• _Goal_: Return the lines below that carry the word "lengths".

--- begin ---

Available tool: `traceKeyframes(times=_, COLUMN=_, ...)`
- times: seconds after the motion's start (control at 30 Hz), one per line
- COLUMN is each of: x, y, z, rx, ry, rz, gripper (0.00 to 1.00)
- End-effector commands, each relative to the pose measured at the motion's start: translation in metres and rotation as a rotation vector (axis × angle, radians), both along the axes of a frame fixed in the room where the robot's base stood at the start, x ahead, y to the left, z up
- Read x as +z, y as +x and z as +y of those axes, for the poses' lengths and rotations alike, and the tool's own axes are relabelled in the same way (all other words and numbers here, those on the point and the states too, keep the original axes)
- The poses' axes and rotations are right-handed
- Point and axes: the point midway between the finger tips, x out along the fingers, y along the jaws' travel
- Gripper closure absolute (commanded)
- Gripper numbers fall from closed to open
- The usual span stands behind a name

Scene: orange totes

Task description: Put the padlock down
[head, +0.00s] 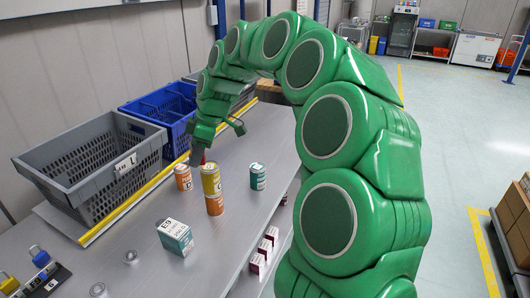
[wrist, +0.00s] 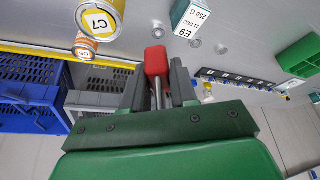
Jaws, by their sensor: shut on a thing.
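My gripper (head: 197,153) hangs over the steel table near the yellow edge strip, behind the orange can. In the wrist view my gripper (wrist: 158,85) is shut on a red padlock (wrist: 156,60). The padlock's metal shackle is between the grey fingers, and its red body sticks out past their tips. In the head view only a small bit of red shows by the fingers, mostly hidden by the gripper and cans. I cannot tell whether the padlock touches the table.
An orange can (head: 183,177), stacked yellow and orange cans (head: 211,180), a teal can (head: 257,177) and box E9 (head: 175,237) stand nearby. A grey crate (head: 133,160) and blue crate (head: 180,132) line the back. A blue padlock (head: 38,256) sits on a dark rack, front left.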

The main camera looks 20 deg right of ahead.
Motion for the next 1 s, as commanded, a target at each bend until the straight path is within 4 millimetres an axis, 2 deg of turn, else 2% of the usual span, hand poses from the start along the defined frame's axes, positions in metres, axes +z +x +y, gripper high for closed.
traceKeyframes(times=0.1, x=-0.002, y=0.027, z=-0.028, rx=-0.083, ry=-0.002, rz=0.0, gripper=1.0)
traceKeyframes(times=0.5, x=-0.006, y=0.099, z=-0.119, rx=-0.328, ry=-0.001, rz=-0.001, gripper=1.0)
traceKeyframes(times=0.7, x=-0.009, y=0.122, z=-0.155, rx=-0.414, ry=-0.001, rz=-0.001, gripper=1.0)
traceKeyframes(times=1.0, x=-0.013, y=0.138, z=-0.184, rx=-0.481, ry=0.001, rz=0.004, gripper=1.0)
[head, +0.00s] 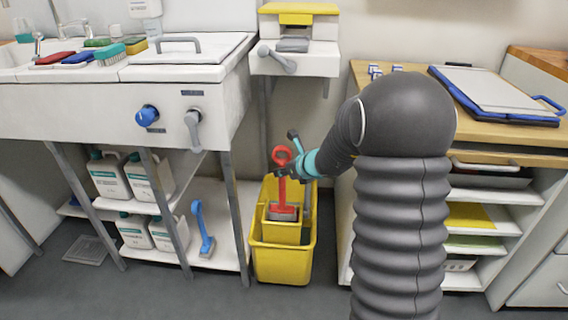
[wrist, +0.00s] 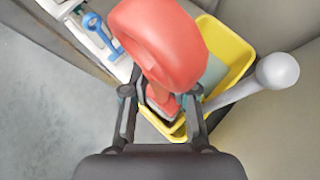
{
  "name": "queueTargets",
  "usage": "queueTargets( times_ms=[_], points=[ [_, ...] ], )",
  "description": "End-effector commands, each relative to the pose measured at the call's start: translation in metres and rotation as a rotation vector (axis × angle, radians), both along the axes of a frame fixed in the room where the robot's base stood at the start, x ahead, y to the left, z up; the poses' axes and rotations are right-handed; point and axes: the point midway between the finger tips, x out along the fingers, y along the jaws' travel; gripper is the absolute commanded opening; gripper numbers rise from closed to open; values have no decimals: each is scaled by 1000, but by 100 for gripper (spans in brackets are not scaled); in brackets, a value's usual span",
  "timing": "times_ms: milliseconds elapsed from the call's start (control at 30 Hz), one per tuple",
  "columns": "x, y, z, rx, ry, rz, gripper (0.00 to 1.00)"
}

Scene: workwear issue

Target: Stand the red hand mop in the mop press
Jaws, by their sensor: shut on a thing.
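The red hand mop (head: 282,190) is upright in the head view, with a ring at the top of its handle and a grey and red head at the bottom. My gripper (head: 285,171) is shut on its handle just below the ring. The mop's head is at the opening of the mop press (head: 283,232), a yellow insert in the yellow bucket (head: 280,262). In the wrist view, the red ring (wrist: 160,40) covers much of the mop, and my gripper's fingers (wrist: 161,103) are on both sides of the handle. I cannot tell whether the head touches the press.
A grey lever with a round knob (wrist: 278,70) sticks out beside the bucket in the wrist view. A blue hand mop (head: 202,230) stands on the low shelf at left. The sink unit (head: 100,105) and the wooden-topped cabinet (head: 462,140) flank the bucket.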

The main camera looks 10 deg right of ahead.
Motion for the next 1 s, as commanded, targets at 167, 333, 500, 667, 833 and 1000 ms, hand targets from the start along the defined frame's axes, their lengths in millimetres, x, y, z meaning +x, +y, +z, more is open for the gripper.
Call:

--- end ---

• _In response_:
- Read x as +z, y as +x and z as +y of those axes, for the poses' lengths and rotations alike, and the tool's own axes are relabelled in the same way (all other words and numbers here, those on the point and the states too, keep the original axes)
Motion for the next 1 s, as commanded, targets at 167, 333, 500, 667, 833 and 1000 ms, hand targets from the start along the defined frame's axes, their lengths in millimetres, x, y, z meaning +x, +y, +z, more is open for the gripper.

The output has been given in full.